PelaksanaanTentang pelayanan kesehatan itu, bagaimana sebetulnya pelaksanaannya? Ahli hukum tata negara dari Universitas Gadjah Mada Yogyakarta Denny Indrayana yang dihubungi Kamis (17/1) mengatakan, mekanisme klaim pembayaran rumah sakit untuk para mantan presiden dan mantan wakil presiden tidak perlu diatur dalam bentuk Peraturan Pemerintah (PP) atau aturan apa pun. Undang-Undang yang mengatur itu sudah jelas. Apalagi, klaim biaya pengobatan seperti itu adalah hal yang biasa dan tidak terlalu penting untuk diatur secara khusus. "Tidak ada bedanya saya mengajukan klaim askes," ujarnya.
Yang paling penting adalah apakah pihak keluarga perlu mengklaimnya ke negara atau tidak. Bila keluarga mantan presiden atau mantan wakil presiden tidak mengklaim karena merasa mampu, menurut Denny, tidak masalah.
Meski demikian, pemerintah juga perlu pro aktif bertanya kepada pihak keluarga mantan presiden dan mantan wakil presiden tentang jumlah biaya perawatan rumah sakit.
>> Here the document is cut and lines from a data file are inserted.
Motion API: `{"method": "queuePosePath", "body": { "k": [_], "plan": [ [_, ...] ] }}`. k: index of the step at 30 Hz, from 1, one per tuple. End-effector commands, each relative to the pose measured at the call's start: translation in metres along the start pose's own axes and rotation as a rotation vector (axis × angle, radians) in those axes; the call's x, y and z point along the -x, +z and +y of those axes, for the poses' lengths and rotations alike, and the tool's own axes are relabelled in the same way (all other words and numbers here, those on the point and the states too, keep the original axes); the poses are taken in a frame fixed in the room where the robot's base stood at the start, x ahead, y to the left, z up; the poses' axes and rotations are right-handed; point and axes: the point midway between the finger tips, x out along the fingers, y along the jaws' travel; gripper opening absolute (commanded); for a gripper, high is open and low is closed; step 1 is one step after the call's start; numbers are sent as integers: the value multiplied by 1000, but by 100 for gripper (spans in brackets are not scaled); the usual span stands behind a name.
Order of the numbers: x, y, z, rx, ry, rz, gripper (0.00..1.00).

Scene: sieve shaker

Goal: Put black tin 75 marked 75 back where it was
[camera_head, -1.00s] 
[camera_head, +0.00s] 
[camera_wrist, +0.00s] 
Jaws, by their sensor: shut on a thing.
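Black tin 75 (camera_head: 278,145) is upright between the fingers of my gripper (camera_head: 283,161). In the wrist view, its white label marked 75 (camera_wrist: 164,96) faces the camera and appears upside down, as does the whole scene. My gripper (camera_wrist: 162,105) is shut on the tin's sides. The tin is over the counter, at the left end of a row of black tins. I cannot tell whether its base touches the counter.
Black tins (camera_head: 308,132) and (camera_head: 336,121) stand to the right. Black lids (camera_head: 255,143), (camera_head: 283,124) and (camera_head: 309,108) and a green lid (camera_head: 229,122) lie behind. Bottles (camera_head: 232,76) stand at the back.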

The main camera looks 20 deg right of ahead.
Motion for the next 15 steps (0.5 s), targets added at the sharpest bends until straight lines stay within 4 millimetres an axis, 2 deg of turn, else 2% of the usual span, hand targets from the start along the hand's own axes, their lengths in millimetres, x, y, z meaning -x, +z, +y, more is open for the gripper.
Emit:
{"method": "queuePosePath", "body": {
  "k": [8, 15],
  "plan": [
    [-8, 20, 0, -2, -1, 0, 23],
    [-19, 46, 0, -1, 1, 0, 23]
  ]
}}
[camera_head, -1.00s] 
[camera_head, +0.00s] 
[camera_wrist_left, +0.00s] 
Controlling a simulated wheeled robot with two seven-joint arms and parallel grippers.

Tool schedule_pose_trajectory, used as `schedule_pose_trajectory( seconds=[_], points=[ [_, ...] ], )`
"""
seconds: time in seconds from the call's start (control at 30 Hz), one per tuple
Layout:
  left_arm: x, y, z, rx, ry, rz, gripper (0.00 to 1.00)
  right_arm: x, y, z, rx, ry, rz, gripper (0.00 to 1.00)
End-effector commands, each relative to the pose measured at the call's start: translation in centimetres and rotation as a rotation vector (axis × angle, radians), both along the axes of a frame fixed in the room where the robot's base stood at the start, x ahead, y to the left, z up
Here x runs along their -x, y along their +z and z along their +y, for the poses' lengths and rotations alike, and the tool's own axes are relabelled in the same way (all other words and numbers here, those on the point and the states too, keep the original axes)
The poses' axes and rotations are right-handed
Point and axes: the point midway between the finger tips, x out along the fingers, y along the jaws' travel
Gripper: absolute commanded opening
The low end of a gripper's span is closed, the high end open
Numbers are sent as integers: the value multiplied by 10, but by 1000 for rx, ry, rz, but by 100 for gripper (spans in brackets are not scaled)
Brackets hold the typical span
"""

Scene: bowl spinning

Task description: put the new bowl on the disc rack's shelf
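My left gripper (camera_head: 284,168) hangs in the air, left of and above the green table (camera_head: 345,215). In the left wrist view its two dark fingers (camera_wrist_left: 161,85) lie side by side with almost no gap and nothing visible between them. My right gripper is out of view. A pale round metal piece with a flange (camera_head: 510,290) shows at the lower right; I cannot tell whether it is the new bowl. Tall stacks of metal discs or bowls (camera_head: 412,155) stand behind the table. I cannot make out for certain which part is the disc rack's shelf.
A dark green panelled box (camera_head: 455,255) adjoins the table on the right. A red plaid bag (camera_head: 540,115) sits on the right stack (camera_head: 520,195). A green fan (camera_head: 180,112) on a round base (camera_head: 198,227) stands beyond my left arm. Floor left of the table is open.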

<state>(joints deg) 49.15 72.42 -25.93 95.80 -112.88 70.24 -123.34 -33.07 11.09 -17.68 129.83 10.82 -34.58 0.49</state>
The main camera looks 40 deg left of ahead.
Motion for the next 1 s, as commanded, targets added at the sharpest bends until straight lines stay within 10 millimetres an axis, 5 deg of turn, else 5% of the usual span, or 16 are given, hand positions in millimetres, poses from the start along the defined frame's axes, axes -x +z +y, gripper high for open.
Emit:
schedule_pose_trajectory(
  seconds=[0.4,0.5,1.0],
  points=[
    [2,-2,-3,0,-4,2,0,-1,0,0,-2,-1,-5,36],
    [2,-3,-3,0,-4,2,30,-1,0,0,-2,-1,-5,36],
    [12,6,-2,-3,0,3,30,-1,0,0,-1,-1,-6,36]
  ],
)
Bila keluarga mengatakan bahwa mereka bisa membiayai sendiri, tentu itu sesuatu yang sangat bagus karena anggaran negara bisa dialokasikan untuk kepentingan rakyat yang lain. Tetapi bila memang keluarga mantan presiden dan mantan wakil presiden tidak mampu, silakan mengajukan klaim kepada pemerintah.
"Kalau keluarga Soeharto tidak mau mengklaim biaya perawatan kesehatan mantan Presiden Soeharto kepada negara, tidak masalah. Karena memang mereka sudah kaya tujuh keturunan," ujar Denny.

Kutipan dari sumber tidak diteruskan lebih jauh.